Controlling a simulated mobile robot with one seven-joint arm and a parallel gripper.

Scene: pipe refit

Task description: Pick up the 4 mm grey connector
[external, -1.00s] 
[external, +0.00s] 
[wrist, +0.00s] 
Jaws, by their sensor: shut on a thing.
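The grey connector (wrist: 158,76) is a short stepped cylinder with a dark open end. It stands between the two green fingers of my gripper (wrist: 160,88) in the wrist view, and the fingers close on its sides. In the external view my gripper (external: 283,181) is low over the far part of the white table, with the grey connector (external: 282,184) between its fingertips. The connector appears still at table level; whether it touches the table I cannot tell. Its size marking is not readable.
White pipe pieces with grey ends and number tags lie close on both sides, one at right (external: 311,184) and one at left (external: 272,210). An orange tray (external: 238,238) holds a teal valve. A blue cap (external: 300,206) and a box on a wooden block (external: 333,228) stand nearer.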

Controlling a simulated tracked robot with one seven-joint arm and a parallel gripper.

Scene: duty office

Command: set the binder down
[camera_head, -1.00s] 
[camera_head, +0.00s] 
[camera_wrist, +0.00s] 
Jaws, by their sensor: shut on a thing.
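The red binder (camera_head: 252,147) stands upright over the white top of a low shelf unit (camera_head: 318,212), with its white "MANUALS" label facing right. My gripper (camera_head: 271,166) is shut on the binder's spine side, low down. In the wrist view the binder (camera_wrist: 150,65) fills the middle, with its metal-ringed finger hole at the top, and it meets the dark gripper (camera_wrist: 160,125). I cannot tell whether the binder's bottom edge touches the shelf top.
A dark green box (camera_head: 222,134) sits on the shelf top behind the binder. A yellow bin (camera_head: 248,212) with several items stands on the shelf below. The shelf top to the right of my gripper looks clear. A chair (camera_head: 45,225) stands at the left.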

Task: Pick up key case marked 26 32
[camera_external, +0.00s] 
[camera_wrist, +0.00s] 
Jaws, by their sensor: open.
=====
> [Task instructions]:
Nothing in the data may differ; print all of it exactly as written.

> [Solution]:
Controlling a simulated mobile robot with one seven-joint arm and a parallel gripper.

Scene: pipe refit

Task description: Pick up the 4 mm grey connector
[external, -1.00s] 
[external, +0.00s] 
[wrist, +0.00s] 
Jaws, by their sensor: shut on a thing.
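The grey connector (wrist: 158,76) is a short stepped cylinder with a dark open end. It stands between the two green fingers of my gripper (wrist: 160,88) in the wrist view, and the fingers close on its sides. In the external view my gripper (external: 283,181) is low over the far part of the white table, with the grey connector (external: 282,184) between its fingertips. The connector appears still at table level; whether it touches the table I cannot tell. Its size marking is not readable.
White pipe pieces with grey ends and number tags lie close on both sides, one at right (external: 311,184) and one at left (external: 272,210). An orange tray (external: 238,238) holds a teal valve. A blue cap (external: 300,206) and a box on a wooden block (external: 333,228) stand nearer.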

Controlling a simulated tracked robot with one seven-joint arm and a parallel gripper.

Scene: duty office

Command: set the binder down
[camera_head, -1.00s] 
[camera_head, +0.00s] 
[camera_wrist, +0.00s] 
Jaws, by their sensor: shut on a thing.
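The red binder (camera_head: 252,147) stands upright over the white top of a low shelf unit (camera_head: 318,212), with its white "MANUALS" label facing right. My gripper (camera_head: 271,166) is shut on the binder's spine side, low down. In the wrist view the binder (camera_wrist: 150,65) fills the middle, with its metal-ringed finger hole at the top, and it meets the dark gripper (camera_wrist: 160,125). I cannot tell whether the binder's bottom edge touches the shelf top.
A dark green box (camera_head: 222,134) sits on the shelf top behind the binder. A yellow bin (camera_head: 248,212) with several items stands on the shelf below. The shelf top to the right of my gripper looks clear. A chair (camera_head: 45,225) stands at the left.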

Task: Pick up key case marked 26 32
[camera_external, +0.00s] 
[camera_wrist, +0.00s] 
Jaws, by their sensor: open.

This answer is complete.